Set down only the lines running from the one with "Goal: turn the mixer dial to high" to the one with "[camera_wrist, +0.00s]", both lines included, exactly as they stand, please.

··· Provided information ···

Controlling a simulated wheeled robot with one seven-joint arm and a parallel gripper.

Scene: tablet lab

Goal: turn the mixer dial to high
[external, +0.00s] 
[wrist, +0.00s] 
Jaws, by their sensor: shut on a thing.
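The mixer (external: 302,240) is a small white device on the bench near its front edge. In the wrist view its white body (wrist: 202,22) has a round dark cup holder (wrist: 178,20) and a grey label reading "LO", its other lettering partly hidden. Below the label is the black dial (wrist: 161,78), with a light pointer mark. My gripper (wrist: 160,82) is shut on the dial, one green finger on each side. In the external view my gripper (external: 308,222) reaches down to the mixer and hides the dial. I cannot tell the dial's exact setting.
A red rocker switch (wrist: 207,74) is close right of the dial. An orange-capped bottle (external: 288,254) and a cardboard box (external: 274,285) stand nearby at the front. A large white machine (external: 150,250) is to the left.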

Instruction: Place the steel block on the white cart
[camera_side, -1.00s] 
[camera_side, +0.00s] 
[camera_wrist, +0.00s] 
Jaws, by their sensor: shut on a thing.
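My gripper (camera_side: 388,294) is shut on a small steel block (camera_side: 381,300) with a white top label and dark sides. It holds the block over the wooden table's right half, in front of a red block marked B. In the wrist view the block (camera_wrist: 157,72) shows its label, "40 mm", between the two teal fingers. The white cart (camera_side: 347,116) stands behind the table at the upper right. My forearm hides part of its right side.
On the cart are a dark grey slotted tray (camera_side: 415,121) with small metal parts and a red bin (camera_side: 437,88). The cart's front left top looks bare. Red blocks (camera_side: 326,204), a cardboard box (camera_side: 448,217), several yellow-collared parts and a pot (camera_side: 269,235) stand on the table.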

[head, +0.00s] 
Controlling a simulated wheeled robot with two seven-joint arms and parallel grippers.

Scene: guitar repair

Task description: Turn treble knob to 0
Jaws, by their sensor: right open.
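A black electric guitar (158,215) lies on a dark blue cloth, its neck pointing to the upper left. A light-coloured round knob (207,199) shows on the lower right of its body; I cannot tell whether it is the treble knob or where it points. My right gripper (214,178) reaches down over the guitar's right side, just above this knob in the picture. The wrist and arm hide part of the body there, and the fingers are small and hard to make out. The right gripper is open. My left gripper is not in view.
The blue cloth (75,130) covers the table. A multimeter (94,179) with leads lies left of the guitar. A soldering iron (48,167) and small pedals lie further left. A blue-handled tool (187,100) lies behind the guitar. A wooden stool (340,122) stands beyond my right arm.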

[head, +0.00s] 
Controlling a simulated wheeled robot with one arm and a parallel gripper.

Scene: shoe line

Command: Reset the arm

···

__Result of this task__.
Goal: turn the mixer dial to high
[external, +0.00s] 
[wrist, +0.00s] 
Jaws, by their sensor: shut on a thing.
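The mixer (external: 302,240) is a small white device on the bench near its front edge. In the wrist view its white body (wrist: 202,22) has a round dark cup holder (wrist: 178,20) and a grey label reading "LO", its other lettering partly hidden. Below the label is the black dial (wrist: 161,78), with a light pointer mark. My gripper (wrist: 160,82) is shut on the dial, one green finger on each side. In the external view my gripper (external: 308,222) reaches down to the mixer and hides the dial. I cannot tell the dial's exact setting.
A red rocker switch (wrist: 207,74) is close right of the dial. An orange-capped bottle (external: 288,254) and a cardboard box (external: 274,285) stand nearby at the front. A large white machine (external: 150,250) is to the left.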

Instruction: Place the steel block on the white cart
[camera_side, -1.00s] 
[camera_side, +0.00s] 
[camera_wrist, +0.00s] 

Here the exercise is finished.